- _Recorded information_
——

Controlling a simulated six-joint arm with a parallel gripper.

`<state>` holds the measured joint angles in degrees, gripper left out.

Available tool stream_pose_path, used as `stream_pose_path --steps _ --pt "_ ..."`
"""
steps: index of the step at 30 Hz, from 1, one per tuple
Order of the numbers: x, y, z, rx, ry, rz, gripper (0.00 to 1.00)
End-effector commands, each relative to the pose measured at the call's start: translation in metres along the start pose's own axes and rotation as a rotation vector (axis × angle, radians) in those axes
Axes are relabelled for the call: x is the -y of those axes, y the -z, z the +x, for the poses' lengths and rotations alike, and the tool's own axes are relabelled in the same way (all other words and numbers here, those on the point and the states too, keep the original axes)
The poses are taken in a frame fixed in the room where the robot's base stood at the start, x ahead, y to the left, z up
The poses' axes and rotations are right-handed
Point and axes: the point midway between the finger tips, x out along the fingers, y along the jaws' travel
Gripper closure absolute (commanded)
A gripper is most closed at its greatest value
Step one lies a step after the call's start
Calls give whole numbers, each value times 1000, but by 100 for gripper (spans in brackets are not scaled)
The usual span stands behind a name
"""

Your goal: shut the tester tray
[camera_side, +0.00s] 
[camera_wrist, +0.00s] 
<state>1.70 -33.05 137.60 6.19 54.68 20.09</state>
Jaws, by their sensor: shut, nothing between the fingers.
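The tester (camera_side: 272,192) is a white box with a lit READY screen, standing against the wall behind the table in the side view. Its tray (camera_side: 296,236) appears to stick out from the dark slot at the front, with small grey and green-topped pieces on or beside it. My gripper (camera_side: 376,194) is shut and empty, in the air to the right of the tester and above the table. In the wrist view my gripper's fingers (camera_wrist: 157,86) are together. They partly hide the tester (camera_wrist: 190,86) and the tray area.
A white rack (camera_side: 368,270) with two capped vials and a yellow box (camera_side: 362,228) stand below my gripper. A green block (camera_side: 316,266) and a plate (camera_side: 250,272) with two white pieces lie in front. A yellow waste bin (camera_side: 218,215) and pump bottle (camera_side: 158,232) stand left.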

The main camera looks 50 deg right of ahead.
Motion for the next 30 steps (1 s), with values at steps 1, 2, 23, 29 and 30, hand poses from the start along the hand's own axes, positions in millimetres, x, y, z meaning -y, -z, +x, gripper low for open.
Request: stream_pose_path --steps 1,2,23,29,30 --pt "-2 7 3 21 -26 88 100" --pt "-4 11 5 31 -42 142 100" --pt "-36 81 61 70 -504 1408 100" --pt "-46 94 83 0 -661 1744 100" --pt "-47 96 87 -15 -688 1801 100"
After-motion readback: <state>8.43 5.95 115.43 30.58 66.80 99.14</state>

——

The lines to quote run from the one containing "Gripper closure absolute (commanded)" to the one containing "<state>1.70 -33.05 137.60". Quote them exactly, with both of those lines, and nothing else.

- _Problem solution_
Gripper closure absolute (commanded)
A gripper is most closed at its greatest value
Step one lies a step after the call's start
Calls give whole numbers, each value times 1000, but by 100 for gripper (spans in brackets are not scaled)
The usual span stands behind a name
"""

Your goal: shut the tester tray
[camera_side, +0.00s] 
[camera_wrist, +0.00s] 
<state>1.70 -33.05 137.60 6.19 54.68 20.09</state>

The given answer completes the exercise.